The village of Lorino is a small settlement of 2000 inhabitants on the edge of the Bering Sea, in the Chukotka region of Russia. The inhabitants of this village live mainly from hunting and fishing. Their preys are whales, walruses and seals. They have quotas given by the International Whaling Commission. As the largest settlement of Chukchis of the area they have the biggest quota : 50 grey whales and 350 walruses per year.

The economic conditions are very difficult: one-third of the village has no work, wages are very low and staple food is very expensive. Thus the survival of the inhabitants depends largely on a group of professional and organized hunters. About fifty men are, like in Soviet times, divided into six brigades. They have wages from the local administration and the boats are the property of the community. Fuel and weapons are also given. The product of their hunt is freely distributed to the villagers, the sale is strictly prohibited and severely punished. The hunt is done on small aluminum craft and it is dangerous. Hunters die at sea every year. During the season, starting in April/May and finishing in October, they are almost everyday at sea. The excess is stored for winter.

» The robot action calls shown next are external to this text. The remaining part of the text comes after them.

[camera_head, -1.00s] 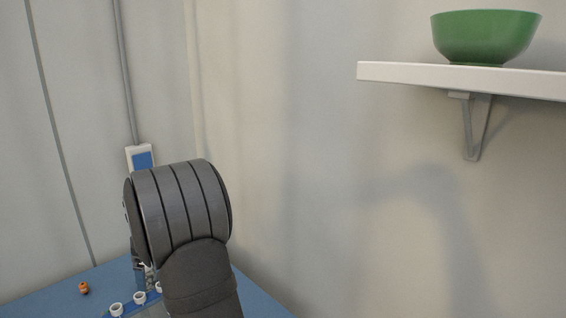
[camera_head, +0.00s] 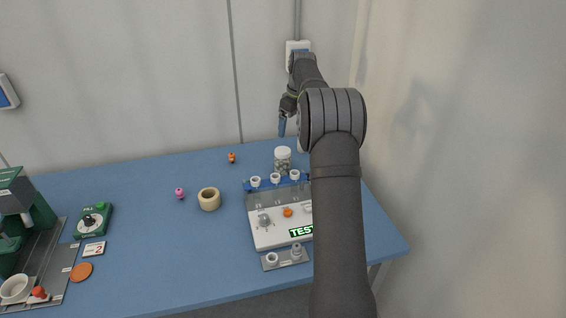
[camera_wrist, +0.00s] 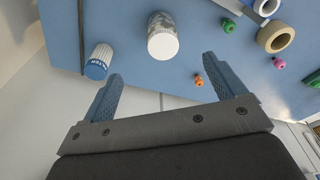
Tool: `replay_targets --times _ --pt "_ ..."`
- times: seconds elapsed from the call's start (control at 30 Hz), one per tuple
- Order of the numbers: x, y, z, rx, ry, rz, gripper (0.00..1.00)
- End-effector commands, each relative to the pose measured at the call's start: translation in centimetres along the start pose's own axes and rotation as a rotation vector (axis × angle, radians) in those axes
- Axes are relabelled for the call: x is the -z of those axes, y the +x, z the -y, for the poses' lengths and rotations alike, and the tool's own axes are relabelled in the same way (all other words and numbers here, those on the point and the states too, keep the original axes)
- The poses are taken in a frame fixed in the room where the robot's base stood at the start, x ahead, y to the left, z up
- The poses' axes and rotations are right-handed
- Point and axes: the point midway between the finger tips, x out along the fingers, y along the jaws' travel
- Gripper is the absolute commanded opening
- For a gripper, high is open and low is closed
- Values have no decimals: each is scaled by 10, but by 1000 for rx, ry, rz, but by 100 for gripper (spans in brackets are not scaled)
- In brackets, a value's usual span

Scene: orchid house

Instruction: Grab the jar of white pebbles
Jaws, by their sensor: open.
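The jar of pebbles (camera_head: 282,164) stands on the blue table near its back edge, with a white lid and grey-white speckled contents. In the wrist view the jar (camera_wrist: 161,24) is just beyond my fingertips, roughly between their lines, and nothing touches it. My gripper (camera_wrist: 163,68) is open and empty, its two blue fingers spread. In the head view my gripper (camera_head: 283,126) is above and behind the jar, by the wall, partly hidden by my arm.
A white ribbed container with a blue label (camera_wrist: 98,62) stands near my left fingertip in the wrist view. A device marked TEST (camera_head: 268,235) and a blue rack with white cups are in front of the jar. A tape roll (camera_head: 209,199) and small orange (camera_head: 232,157) and pink (camera_head: 180,193) pieces lie left.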

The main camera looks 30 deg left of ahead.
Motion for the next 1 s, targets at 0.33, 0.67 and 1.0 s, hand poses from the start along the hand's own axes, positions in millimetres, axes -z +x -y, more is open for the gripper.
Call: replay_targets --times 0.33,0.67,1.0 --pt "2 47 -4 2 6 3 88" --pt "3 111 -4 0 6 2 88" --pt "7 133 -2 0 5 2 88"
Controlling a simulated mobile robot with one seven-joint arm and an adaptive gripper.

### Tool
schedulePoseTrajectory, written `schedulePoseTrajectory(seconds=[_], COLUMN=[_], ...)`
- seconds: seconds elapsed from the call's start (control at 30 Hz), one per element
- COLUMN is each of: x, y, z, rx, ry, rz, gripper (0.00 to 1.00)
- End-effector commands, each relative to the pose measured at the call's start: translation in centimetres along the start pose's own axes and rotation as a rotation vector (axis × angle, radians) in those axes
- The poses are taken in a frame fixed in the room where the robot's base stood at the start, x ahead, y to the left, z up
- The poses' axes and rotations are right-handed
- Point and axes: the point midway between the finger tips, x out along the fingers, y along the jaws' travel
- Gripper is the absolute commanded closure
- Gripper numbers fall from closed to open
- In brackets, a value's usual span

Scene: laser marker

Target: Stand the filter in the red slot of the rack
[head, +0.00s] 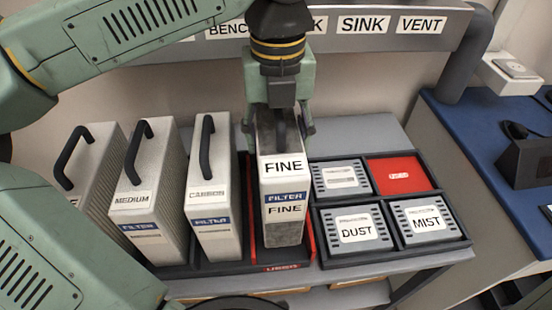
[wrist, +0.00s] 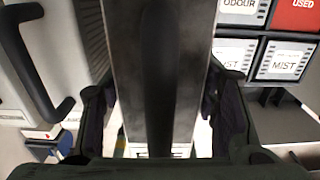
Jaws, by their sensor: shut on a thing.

The only things the village export are crafted sculptures made of bones and tusks. Send to expansive shops in Moscow the revenue of this sale helps to pay the hunters.

This way of living is endangered by the climate change : there are less and less ice forcing hunters to go more far at sea for their spring hunt. The permafrost is melting and slowly the cost is falling in the sea putting at risk the very existence of the village.